You’ll never be required to perform maintenance, screen tenants, or deal with unexpected emergencies. As the passive investor, you have the luxury of letting the sponsor team and the property management team expertly tend to those items. All you have to do is sit back, enjoy the returns, and focus on living your life. It almost sounds too good to be true, doesn’t it?

2. Opportunity to Diversify

Even the savviest investors can’t be an expert in every property investment phase, which is especially true when it comes to different markets.

By investing with an experienced deal sponsor, you can easily diversify into various markets and asset classes to which you wouldn’t otherwise have access. In addition, you can rest assured that the professionals are taking care of business, allowing you to quickly and easily scale your portfolio, while also mitigating risk.

3. Attractive Tax Benefits

You get pass-through tax benefits when investing in real estate syndications, similar to owning personal rentals. This means you’ll be able to write off most of the quarterly payouts, giving you tax-free passive income throughout the holding period, which is a huge added benefit for passive investors.

Be advised, however, that you’ll likely owe taxes on the appreciation income you earn upon the sale of the property. We advise you to consult your own CPA regarding your personal financial situation.

4. Limited Liability

As a passive investor investing through real estate syndications, your liability is limited to the amount of your initial investment. For instance, if you were to invest $100,000, your most considerable risk throughout the deal’s life would be losing that $100,000. You are not responsible for the entire value of the property if the deal unexpectedly goes south. This also means that none of your other assets would be at risk.

5. Opportunity to Make an Impact

When you own personal rental properties, you have the opportunity to make a difference in two to four families’ lives, which is terrific. With real estate syndications, on the other hand, you have the chance to change the lives of hundreds of families and whole communities-at-large with just one deal.

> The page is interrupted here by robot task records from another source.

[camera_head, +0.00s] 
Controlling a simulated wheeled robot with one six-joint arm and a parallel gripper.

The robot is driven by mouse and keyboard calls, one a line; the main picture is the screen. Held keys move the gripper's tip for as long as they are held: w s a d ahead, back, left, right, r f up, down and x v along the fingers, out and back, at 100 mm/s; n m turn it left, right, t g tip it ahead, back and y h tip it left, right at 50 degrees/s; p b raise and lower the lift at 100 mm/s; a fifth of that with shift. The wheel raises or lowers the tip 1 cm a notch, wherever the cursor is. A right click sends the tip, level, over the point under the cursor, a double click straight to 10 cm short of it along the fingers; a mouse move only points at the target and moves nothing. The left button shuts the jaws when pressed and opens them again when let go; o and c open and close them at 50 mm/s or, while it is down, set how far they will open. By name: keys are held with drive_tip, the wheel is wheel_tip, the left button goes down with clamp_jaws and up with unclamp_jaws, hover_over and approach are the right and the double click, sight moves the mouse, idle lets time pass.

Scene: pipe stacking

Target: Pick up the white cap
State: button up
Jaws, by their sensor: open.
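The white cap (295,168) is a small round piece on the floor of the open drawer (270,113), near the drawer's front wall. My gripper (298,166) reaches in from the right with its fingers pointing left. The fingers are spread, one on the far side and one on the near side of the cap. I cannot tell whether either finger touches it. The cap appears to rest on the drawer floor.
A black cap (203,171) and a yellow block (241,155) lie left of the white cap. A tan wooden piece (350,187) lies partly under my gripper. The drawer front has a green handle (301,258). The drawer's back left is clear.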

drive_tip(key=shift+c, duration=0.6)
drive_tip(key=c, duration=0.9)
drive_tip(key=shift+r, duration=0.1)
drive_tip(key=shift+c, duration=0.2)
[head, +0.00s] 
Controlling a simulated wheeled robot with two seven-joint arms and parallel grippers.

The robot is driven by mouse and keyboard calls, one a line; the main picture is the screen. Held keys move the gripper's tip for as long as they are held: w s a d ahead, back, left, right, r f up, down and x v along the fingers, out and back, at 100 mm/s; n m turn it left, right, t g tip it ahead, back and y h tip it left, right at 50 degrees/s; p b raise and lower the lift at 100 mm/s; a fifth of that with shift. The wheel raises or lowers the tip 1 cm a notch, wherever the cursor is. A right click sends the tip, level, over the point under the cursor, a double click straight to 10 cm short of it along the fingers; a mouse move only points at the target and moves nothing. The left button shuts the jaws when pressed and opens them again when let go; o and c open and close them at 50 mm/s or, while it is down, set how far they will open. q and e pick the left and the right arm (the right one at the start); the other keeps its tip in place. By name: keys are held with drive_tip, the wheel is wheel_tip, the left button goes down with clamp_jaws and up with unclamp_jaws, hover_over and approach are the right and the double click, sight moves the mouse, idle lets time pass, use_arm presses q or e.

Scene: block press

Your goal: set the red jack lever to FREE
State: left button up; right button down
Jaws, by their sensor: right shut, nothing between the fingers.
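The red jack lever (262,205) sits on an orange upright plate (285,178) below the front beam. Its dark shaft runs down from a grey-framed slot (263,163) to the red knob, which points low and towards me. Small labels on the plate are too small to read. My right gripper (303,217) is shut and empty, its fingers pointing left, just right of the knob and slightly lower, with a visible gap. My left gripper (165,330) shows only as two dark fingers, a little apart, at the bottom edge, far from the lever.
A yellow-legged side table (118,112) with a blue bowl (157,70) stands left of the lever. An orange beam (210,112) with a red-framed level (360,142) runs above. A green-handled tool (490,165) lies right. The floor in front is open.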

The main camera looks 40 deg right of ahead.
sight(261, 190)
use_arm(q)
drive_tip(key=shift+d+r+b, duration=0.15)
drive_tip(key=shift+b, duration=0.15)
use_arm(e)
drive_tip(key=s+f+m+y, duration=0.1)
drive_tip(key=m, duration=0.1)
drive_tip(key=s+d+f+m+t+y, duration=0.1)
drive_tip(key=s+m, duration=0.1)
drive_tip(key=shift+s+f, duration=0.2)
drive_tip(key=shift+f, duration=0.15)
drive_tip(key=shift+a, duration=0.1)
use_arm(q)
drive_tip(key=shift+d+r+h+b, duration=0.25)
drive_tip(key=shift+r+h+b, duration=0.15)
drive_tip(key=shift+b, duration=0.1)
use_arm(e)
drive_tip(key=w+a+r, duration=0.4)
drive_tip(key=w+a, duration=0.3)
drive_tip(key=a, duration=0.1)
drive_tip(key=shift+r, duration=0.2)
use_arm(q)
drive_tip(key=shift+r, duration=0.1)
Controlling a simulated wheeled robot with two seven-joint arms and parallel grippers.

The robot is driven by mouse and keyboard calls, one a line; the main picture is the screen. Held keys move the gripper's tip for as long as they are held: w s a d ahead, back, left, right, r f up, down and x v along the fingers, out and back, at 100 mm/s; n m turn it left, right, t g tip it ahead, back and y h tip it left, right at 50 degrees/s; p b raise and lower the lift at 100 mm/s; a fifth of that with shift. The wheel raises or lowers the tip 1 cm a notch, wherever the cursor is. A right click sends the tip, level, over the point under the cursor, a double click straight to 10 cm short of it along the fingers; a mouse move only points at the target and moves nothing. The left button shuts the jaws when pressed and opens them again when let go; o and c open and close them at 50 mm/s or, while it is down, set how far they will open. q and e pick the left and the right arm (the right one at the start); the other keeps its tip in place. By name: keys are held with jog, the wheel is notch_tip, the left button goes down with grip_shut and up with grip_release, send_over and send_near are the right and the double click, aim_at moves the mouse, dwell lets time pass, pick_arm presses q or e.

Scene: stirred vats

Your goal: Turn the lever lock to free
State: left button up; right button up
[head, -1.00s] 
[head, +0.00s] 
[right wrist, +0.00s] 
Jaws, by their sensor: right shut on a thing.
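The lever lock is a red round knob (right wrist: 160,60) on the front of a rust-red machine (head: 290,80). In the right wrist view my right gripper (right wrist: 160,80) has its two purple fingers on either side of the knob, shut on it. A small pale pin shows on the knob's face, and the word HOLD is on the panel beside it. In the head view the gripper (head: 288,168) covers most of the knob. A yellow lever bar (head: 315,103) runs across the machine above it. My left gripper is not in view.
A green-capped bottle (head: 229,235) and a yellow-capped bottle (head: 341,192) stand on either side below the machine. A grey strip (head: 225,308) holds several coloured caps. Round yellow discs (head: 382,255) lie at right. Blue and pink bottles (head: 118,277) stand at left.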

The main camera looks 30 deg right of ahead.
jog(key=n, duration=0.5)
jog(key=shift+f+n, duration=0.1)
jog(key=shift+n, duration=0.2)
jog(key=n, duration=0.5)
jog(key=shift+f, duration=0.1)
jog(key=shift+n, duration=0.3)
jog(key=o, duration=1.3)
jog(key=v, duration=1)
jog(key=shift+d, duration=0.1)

Every syndication deal creates a cleaner, safer, and more pleasant place for people to live. These improvements positively impact the community and the environment. This is an extraordinary opportunity that investing in stocks and mutual funds just can’t provide.


Which Is The Best Fit For You?


Deciding whether to actively or passively invest in real estate is a big decision. While owning personal rental properties gives you invaluable experience, it’s not a prerequisite for investing in commercial real estate syndications.

Regardless of which avenue you take, investing in real estate is a great way to diversify your portfolio and mitigate risk. You also have an opportunity to have a positive impact on the families who will live in your units and a positive effect on the environment and community.

As you consider which investment strategy is best for you, rental properties versus commercial syndications, it is crucial to consider your personal goals, desired lifestyle, and risk tolerance.